● **Instructions to follow**:
Read the lines below. Copy out any that hold the string "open".

● **Supplied material**:
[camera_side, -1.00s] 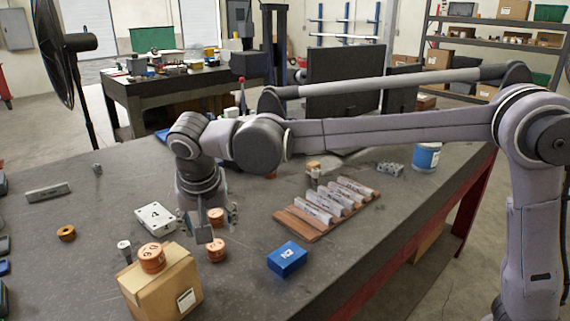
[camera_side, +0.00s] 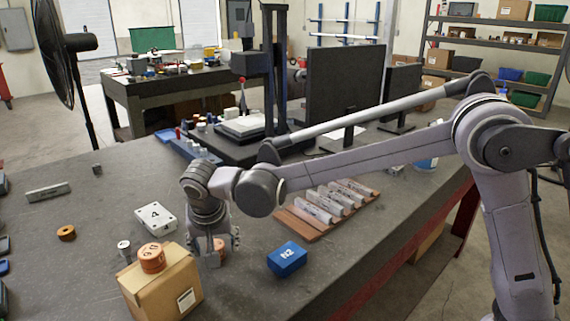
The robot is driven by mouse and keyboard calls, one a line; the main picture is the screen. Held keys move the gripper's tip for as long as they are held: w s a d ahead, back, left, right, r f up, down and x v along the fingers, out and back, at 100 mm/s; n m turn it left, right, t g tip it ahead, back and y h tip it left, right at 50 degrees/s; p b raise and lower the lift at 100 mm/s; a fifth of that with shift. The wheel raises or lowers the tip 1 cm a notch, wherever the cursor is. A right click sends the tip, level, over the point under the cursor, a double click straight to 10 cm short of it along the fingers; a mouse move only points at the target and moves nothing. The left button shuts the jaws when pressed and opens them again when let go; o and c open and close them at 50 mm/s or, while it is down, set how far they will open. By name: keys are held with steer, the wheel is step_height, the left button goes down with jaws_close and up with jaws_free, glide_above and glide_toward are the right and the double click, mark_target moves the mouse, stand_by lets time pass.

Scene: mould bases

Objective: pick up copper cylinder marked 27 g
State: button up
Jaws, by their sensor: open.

● **Answer to the problem**:
The robot is driven by mouse and keyboard calls, one a line; the main picture is the screen. Held keys move the gripper's tip for as long as they are held: w s a d ahead, back, left, right, r f up, down and x v along the fingers, out and back, at 100 mm/s; n m turn it left, right, t g tip it ahead, back and y h tip it left, right at 50 degrees/s; p b raise and lower the lift at 100 mm/s; a fifth of that with shift. The wheel raises or lowers the tip 1 cm a notch, wherever the cursor is. A right click sends the tip, level, over the point under the cursor, a double click straight to 10 cm short of it along the fingers; a mouse move only points at the target and moves nothing. The left button shuts the jaws when pressed and opens them again when let go; o and c open and close them at 50 mm/s or, while it is down, set how far they will open. By name: keys are held with steer, the wheel is step_height, the left button goes down with jaws_close and up with jaws_free, glide_above and glide_toward are the right and the double click, mark_target moves the mouse, stand_by lets time pass.
Jaws, by their sensor: open.

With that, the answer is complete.